Как вы собираете интересующую вас информацию — это наблюдения, интервью, книжные, газетные источники?

— Да, интервью — это очень важно. Другой важный антропологический метод — это включённое наблюдение. Поскольку нас интересует то, что люди думают, чувствуют, как они видят мир, поэтому мы стараемся жить рядом с ними какое-то время.

Фото: Тимур Абасов

Вам комфортно жить рядом с пермскими татарами?

— Когда я был в Барде, то большую часть времени проводил в мечети. Один раз я даже ночевал там. Это увлекательно.

Люди здесь очень доброжелательные, открытые, с ними гораздо проще разговаривать, чем, допустим, с моими респондентами в Узбекистане. Важно понимать, что Узбекистан — это репрессивное авторитарное государство и люди там боятся идти на контакт.

В чём это проявляется?

— В Узбекистане очень сложно заниматься исследованиями, потому что много времени уходит на то, чтобы установить с человеком доверительные отношения — только доверительные отношения.

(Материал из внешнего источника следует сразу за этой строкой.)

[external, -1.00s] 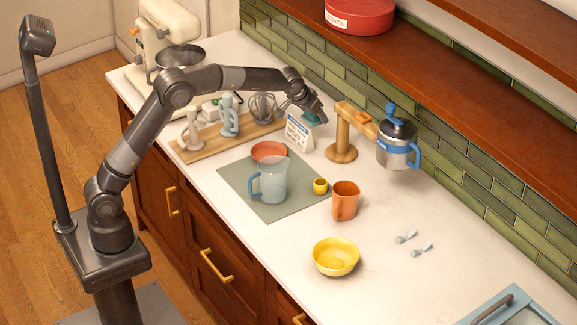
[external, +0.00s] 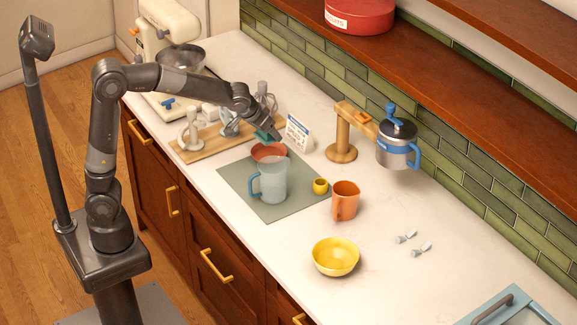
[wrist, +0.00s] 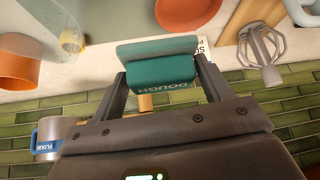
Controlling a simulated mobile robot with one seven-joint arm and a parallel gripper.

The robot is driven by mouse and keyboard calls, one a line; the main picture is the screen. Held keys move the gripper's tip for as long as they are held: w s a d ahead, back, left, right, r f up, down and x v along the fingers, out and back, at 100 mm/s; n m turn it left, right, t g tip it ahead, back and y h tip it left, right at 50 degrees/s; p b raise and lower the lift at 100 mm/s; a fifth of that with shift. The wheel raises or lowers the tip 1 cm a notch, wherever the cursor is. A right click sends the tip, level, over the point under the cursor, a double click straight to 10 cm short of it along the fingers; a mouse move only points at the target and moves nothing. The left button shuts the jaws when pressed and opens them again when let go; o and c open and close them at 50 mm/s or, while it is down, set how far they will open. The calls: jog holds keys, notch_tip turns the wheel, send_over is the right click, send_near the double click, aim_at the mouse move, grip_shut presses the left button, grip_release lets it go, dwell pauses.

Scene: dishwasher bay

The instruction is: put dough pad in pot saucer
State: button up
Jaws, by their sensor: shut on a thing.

Я могу рассказать про это историю. У меня в Узбекистане был хороший друг. Он сказал мне: «Когда мы с тобой только познакомились, я был уверен, что ты агент разведки какого-то западного государства, потому что нет и не может быть никакого другого объяснения всем твоим вопросам. Но теперь, — заметил он дальше, — я тебя знаю и больше так не думаю». А потом, ещё немного подумав, он добавил: «Если даже ты агент, то это уже не так важно».

Наверное, в Узбекистане ислам более жёсткий, чем у местных татар?

— Это интересный вопрос, потому что исторически всё было по-другому: мусульмане в Центральной Азии ориентировались на татар, на Татарстан.

Во времена Советского Союза?

— Ещё до того — в царское время. Сейчас всё наоборот. Я, например, в Перми разговаривал с имамами (имам — в исламе духовное лицо, которое заведует мечетью, совершает требы. —Прим. ред.), которые получили своё мусульманское образование в Бухаре.

Впрочем, «модернистский» ислам сохраняется и в Центральной Азии. Он там есть. Но в Узбекистане применяются очень серьёзные репрессивные меры против него, «модернистский» ислам сильно подавляется государством, потому что он воспринимается как угроза политической стабильности режима. В этом есть доля иронии, ведь президента Узбекистана зовут Ислам Каримов.

Хочу узнать реакцию антрополога на трамвайный анекдот. Он в следующем: если в трамвай, где едет немец, русский, кавказец и татарин, войдёт пьяный и начнёт безобразничать, то русский будет пьяного уговаривать, татарин не станет вмешиваться, немец остановит трамвай и вызовет полицию, а кавказец просто даст в зубы. О том, что люди разной этнической принадлежности в одной и той же ситуации ведут себя по-разному, у нас раньше существовало много забавных историй.

— Это, конечно, всё стереотипы. Я занимаюсь исследованием на микроуровне, и моя конечная цель — показать множественность человеческого опыта и множественность человеческих сущностей. Нельзя сказать, что татарин ведёт себя так, а немец — так... Любой человек — личность и не определяется никак своей национальностью.